## [Exercise instructions]
Beneath this task is a listing. State how many of its lines include the string "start", giving nothing but the number.
○ ○ ○
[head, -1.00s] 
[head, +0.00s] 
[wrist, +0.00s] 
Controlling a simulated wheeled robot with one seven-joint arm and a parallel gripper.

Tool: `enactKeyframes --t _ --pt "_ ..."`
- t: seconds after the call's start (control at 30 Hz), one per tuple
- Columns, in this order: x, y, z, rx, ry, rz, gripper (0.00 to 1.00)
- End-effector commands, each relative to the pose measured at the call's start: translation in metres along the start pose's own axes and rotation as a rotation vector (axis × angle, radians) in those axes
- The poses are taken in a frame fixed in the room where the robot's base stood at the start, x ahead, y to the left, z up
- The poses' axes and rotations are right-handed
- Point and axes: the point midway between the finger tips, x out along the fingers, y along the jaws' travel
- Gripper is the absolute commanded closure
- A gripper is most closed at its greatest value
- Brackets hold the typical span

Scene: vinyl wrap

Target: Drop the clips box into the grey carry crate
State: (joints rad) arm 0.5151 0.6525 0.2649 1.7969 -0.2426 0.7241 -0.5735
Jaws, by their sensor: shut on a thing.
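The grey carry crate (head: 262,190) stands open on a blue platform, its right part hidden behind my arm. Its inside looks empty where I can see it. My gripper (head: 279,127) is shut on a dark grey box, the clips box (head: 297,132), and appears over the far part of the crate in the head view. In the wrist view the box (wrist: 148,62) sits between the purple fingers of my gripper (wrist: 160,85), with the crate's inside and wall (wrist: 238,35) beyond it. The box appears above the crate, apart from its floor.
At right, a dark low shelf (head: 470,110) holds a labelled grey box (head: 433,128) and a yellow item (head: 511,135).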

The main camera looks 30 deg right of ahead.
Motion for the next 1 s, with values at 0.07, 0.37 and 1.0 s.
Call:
○ ○ ○
## [Result below]
3